_Problem description:_ For each line that holds "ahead", copy the line out.

_Collected material:_
-=-=-
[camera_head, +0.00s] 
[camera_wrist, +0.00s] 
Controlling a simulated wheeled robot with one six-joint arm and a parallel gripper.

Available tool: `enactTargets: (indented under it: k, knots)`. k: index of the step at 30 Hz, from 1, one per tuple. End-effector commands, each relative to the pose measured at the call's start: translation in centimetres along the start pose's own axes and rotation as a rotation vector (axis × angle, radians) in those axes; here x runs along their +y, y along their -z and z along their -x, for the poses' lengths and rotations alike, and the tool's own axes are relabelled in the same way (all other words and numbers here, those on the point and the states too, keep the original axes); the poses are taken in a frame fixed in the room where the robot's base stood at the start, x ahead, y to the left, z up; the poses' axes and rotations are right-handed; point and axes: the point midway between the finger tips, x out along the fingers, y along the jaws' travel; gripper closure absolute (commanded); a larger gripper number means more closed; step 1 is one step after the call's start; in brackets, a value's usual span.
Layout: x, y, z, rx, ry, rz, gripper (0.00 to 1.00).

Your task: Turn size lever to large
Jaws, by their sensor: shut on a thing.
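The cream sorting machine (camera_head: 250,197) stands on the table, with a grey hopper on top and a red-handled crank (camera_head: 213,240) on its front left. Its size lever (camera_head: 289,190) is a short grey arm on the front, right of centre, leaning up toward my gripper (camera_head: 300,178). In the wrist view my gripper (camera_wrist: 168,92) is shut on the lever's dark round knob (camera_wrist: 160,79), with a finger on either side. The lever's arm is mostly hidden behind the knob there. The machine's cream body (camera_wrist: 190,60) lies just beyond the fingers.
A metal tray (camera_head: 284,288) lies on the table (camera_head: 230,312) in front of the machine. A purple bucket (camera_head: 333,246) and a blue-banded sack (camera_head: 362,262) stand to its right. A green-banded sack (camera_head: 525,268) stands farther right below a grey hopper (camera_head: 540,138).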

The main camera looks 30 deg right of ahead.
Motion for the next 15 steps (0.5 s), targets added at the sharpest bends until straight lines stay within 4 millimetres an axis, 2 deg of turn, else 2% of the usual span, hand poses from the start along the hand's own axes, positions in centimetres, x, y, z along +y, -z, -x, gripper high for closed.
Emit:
-=-=-
_Final answer:_
Available tool: `enactTargets: (indented under it: k, knots)`. k: index of the step at 30 Hz, from 1, one per tuple. End-effector commands, each relative to the pose measured at the call's start: translation in centimetres along the start pose's own axes and rotation as a rotation vector (axis × angle, radians) in those axes; here x runs along their +y, y along their -z and z along their -x, for the poses' lengths and rotations alike, and the tool's own axes are relabelled in the same way (all other words and numbers here, those on the point and the states too, keep the original axes); the poses are taken in a frame fixed in the room where the robot's base stood at the start, x ahead, y to the left, z up; the poses' axes and rotations are right-handed; point and axes: the point midway between the finger tips, x out along the fingers, y along the jaws' travel; gripper closure absolute (commanded); a larger gripper number means more closed; step 1 is one step after the call's start; in brackets, a value's usual span.
The main camera looks 30 deg right of ahead.

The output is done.